Segregation finally began to unravel in post World War II America from the federal courts and far-sighted politicians, and even from America’s favorite pasttime, baseball. But pernicious racism maintained the sanction of law until the enactment of the Civil Rights Act of 1964 and the Voting Rights Act of 1965, one hundred years after the end of the Civil War.
When President Lyndon Johnson signed the Civil Rights Act of 1964, he is purported to have told his aid, Bill Moyers, that “we have lost the South for a generation.” (Of course, it was not limited to the South, but included Appalachia and the “white flight” from Northern cities to the suburbs in places like Boston, Detroit and Chicago as well).
Richard Nixon devised the “Southern Strategy” to appeal to these disaffected “Dixiecrat” Southern white voters based upon coded appeals to their racial animus and prejudice to turn the Democrats’ “solid South” into a Republican “solid South.” That strategy finally came to fruition with the election of Ronald Reagan in 1980 (with only a minor deviation for Bill Clinton, a son of the South, for president in 1992 and 1996).

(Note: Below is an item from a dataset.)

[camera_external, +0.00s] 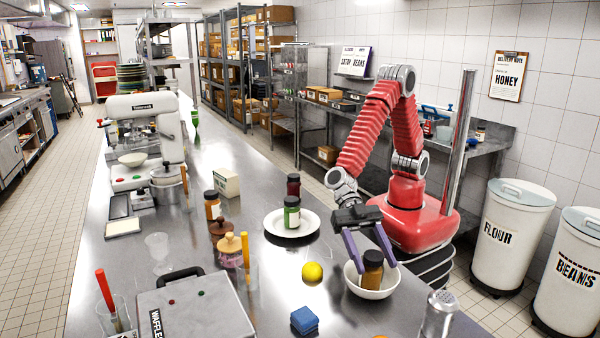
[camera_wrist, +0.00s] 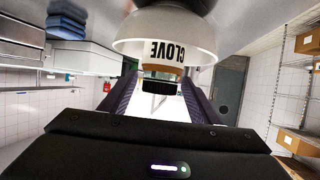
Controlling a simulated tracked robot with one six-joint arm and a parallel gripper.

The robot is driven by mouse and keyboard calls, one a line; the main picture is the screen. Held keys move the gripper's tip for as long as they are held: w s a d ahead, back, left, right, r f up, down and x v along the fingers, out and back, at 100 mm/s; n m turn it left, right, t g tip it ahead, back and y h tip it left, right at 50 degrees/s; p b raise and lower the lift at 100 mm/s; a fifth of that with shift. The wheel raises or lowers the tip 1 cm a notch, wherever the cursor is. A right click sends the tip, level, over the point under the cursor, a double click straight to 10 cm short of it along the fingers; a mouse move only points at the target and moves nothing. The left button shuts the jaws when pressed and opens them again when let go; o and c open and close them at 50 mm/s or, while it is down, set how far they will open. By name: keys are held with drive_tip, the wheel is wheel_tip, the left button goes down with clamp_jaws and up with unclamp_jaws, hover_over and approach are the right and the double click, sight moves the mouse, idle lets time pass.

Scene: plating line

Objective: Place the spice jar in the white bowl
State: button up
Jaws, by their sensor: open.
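The spice jar (camera_external: 372,272), brown with a dark lid, stands inside the white bowl (camera_external: 352,284) on the steel counter. My gripper (camera_external: 375,264) reaches down over the bowl, its two purple fingers on either side of the jar and spread apart. In the wrist view the jar (camera_wrist: 165,52) shows upside down, with a CLOVE label and dark lid between the open fingers (camera_wrist: 160,95). The bowl's white wall (camera_wrist: 126,38) curves around it there. Whether a finger touches the jar is hard to tell.

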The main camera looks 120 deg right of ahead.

This political tactic to divide Americans along the fault lines of racial animus and prejudice has continued to this very day, including this 2008 campaign. That pernicious racism continues is shameful and despicable. Despite all the progress we have made as a nation, there are still those who continue to preach hatred, fear and suspicion to divide Americans along the ancient fault lines of racial prejudice and bigotry for purely political gain. From Patrick Buchanan (Nixon) to Lee Atwater (Reagan/Bush) to Karl Rove and his minions (Bush/McCain), these hate mongers should now be forced back into the muck under the rock from which they crawled. Let us hope that the final curtain has fallen on their time on the political stage.
After nearly 400 years of living with the original sin of slavery and institutionalized segregation and racism, Americans have elected their first African-American president of the United States. The skinny Black kid with the funny sounding name, Barack Obama, the son of an African immigrant and a white American woman from Kansas, is president-elect. My God what a great country we live in! Nowhere else on earth is this story even imaginable.
This is one of the most historic days in our nation’s history. May it mark the beginning of our redemption as a nation before the eyes of God. And may it mark the beginning of a time when this nation lives out the true meaning of its creed that “all men are created equal.” “Thank God Almighty, we are free at last!” May race, color, creed or sex never again divide us in our politics.
Let us come together and begin the Great Reconciliation. Let us come together and begin to build a more perfect Union.
It’s morning in America! May God bless the United States of America.